At the heart of this city is Natasha Kestel, a young blackjack dealer looking for a way out.  Like many, she’s heard of a mythical land simply called “the Blue.”  They say it’s a paradise, where the sun still shines and the waters are turquoise.  More importantly, it’s a place where Nat won’t be persecuted, even if her darkest secret comes to light.

But passage to the Blue is treacherous, if not impossible, and her only shot is to bet on a ragtag crew of mercenaries led by a cocky runner named Ryan Wesson to take her there.  Danger and deceit await on every corner, even as Nat and Wes find themselves inexorably drawn to each other.  But can true love survive the lies?

Frozen was a really, really weird book. It has really (intentionally) odd punctuation, and capitalization, and in the end, I just couldn’t really get past that.

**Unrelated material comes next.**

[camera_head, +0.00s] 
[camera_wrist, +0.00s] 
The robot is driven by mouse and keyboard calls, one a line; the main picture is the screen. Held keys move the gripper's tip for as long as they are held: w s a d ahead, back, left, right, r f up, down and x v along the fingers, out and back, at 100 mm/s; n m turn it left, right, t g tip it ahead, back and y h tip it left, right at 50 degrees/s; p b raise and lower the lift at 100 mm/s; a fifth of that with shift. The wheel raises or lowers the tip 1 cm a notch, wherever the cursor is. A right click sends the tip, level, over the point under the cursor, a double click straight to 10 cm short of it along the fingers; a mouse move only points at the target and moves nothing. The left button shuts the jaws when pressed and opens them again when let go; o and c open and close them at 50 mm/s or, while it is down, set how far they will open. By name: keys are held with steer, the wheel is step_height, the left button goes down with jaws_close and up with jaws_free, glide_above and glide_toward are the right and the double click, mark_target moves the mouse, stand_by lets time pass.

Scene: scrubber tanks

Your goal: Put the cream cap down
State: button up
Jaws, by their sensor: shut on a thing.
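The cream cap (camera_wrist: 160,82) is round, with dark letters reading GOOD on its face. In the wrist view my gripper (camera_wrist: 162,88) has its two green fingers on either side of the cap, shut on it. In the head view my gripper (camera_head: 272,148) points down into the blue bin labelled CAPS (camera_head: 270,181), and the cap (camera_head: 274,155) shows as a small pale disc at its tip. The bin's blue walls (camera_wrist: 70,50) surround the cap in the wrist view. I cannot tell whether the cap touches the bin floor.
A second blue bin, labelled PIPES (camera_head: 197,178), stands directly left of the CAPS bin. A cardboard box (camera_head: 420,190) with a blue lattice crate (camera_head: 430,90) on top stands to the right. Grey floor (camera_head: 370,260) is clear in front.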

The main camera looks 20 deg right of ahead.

I loved the idea of the world and I wanted to know a lot more about it, but I couldn’t get into the characters.

I really tried to get past the capitalization and stuff, but I had a REALLY hard time with it. It really annoyed me that I couldn’t seem to find a pattern or reason to it, and that kind of preoccupied me for a lot of the book. So while I tried not to let it affect my rating, it did in the end. I found it so distracting that I had a hard time focusing on the story.

I did enjoy the story (what I could focus on), and the world, as I mentioned before, but didn’t care for the characters much, and I’m a person who generally needs to care about characters to enjoy the story, so that was a pretty major problem for me, but I did enjoy what was there enough to want to continue the series in the future. Overall, I enjoyed where the story took me, though I was MAJORLY disappointed about one thing toward the end, something I thought could have been a really interesting twist, but then I was let down… a lot. :(

Another issue I had was that I kept forgetting the book was intended for a YA audience, not because of the writing or anything like that, but because I kept forgetting that the characters are supposed to be 15-17 years old, for the most part. I… did not buy that, at all. They act like teenagers at times, but most of the time, I didn’t feel like the characters were teens at all. Maybe that’s part of the point, that the world being the way it is forced them to grow up, but every time that was brought up I was kind of thrown for a loop. Definitely could have done without that, lol.

I wanted a bit more background on Nat and Wes, and how the world came to be the way it is in the book, but hopefully we’ll get more of that in future installments in the series.

I received a copy of this book from the publisher via NetGalley in exchange for an honest review.